Sur le bien-fondé du jugement :

En ce qui concerne la régularité de la procédure d'imposition :

4. Aux termes de l'article L. 57 du livre des procédures fiscales : " L'administration adresse au contribuable une proposition de rectification qui doit être motivée de manière à lui permettre de formuler ses observations ou de faire connaître son acceptation (...) ". L'article R. 57-1 du même livre dispose que : " La proposition de rectification prévue par l'article L. 57 fait connaître au contribuable la nature et les motifs de la rectification envisagée (...) ". Il résulte de ces dispositions que, pour être régulière, une proposition de rectification doit comporter la désignation de l'impôt concerné, de l'année d'imposition et de la base d'imposition et énoncer les motifs sur lesquels l'administration entend se fonder pour justifier les redressements envisagés, de façon à permettre au contribuable de formuler ses observations de façon entièrement utile.
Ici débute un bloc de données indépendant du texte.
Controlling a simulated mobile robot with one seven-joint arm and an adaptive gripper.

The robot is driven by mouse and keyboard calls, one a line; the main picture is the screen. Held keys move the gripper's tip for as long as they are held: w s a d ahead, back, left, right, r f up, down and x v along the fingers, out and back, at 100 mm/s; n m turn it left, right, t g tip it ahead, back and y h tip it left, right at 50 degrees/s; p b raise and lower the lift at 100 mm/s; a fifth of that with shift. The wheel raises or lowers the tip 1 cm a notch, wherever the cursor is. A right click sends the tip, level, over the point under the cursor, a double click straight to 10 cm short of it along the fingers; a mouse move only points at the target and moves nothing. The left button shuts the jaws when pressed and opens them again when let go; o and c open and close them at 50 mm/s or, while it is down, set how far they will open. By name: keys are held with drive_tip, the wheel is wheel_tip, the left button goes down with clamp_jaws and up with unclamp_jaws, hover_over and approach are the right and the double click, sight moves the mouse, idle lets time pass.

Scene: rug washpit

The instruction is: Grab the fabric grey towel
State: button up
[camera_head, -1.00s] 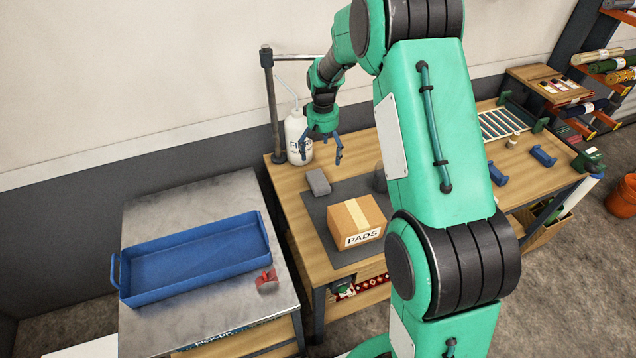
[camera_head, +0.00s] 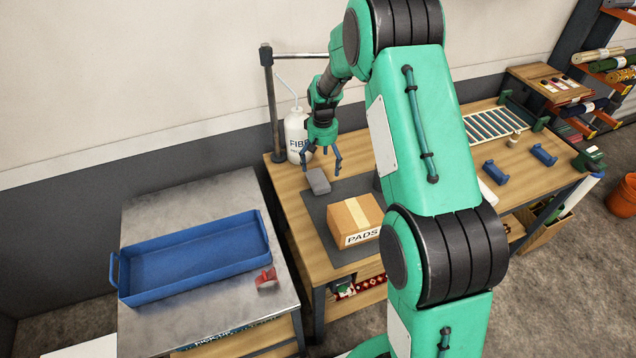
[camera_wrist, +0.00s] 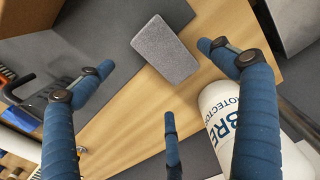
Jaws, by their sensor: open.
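The grey fabric towel (camera_head: 318,181) is a small folded block. It lies on the wooden bench at the edge of the dark mat, behind the cardboard box. It also shows in the wrist view (camera_wrist: 165,50), at top centre, beyond the fingertips and apart from them. My gripper (camera_head: 322,172) is open and empty, its blue fingers pointing down close above the towel. In the wrist view my gripper's fingers (camera_wrist: 165,75) are spread wide, with the towel seen between the two outer ones.
A white bottle (camera_head: 297,134) stands just left of my gripper, close to a finger in the wrist view (camera_wrist: 225,115). The PADS box (camera_head: 355,220) sits on the dark mat (camera_head: 318,212). A post (camera_head: 270,100) rises at the bench corner. A blue tray (camera_head: 195,255) is on the metal table.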

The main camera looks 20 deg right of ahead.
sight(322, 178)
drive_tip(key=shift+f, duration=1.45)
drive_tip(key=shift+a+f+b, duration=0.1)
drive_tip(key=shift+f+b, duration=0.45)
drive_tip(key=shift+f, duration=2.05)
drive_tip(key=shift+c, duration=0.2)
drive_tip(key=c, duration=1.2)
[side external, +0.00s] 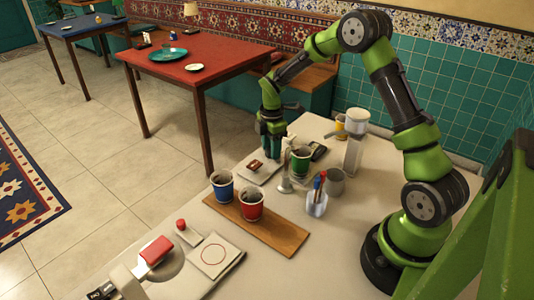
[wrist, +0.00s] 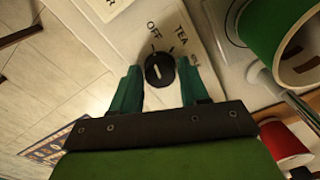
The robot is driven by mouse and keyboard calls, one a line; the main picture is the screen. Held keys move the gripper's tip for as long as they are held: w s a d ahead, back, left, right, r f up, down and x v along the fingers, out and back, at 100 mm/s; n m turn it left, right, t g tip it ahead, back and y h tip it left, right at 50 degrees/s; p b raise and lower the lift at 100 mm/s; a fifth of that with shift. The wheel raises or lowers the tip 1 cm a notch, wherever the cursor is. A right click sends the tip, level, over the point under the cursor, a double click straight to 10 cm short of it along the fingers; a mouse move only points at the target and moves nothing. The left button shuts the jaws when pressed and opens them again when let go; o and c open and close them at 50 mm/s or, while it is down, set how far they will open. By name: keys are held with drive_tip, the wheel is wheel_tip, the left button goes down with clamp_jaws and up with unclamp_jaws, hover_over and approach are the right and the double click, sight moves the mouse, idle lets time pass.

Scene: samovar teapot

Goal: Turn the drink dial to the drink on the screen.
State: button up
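The drink dial (wrist: 160,70) is a round black knob on a pale plate (wrist: 205,70) in the wrist view. The labels OFF and TEA are printed beyond it; another label at right is partly hidden. A pale mark shows on the knob, but I cannot tell which label it points to. My gripper (wrist: 160,85) is open, with one teal finger on each side of the knob; whether they touch it is unclear. In the side view my gripper (side external: 272,152) points down beside the green cup, and the dial is hidden. I cannot make out the drink screen.
A green cup (side external: 300,160) stands close right of my gripper. Blue (side external: 222,185) and red (side external: 250,205) cups stand on a wooden board (side external: 288,240). A pen holder (side external: 317,205), a grey mug (side external: 335,184) and a white-topped device (side external: 355,142) are further right.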

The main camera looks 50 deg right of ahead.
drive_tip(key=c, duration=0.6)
5. Les deux propositions de rectification que le service a adressées le 28 avril 2017 à la société Roussillon Salaisons comportaient les mentions exigées par les dispositions de l'article L. 57 du livre des procédures fiscales, permettant à la contribuable de présenter utilement ses observations. Elles reproduisaient les passages de procès-verbaux d'auditions de l'ancien dirigeant de la société Roussillon Salaisons, sur lesquels l'administration s'est fondée pour établir les impositions. Elles précisaient en particulier que le service proposait de réintégrer les sommes déclarées par l'intéressé comme lui ayant été versées chaque année directement par des fournisseurs au motif qu'elles étaient réputées correspondre à des recettes professionnelles non déclarées et non comptabilisées. Ces éléments étaient suffisants, alors que le service vérificateur n'a utilisé aucune méthode particulière de reconstitution du chiffre d'affaires de la société Roussillon Salaisons, pour permettre à cette dernière d'engager une discussion sur ce point. Par suite, le moyen tiré de l'insuffisante motivation des propositions de rectification, qui aurait privé la contribuable de débat oral et contradictoire, manque en fait et doit être écarté.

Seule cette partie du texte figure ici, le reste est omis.